### Direction
Looking at the listing beneath, work out how many lines hold "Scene" and report only that figure.

### The data
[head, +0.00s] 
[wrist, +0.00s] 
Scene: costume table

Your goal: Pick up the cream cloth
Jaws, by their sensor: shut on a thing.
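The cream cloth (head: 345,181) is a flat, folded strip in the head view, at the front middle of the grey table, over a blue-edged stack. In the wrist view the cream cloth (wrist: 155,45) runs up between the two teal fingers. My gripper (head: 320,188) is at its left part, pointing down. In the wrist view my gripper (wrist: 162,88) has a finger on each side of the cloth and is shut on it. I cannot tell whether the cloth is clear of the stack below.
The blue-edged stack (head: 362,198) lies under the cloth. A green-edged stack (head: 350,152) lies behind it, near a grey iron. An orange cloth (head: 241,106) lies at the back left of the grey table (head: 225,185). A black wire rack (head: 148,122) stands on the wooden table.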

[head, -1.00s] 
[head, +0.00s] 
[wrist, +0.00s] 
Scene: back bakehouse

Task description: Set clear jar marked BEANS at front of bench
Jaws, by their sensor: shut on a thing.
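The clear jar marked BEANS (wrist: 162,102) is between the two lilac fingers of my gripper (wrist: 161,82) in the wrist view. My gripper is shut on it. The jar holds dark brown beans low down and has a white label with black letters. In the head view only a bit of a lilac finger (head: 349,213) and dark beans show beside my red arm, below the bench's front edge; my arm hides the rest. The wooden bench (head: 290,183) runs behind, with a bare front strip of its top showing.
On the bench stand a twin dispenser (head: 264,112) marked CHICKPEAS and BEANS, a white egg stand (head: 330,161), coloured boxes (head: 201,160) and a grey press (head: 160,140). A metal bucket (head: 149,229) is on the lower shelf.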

### Exercise output
2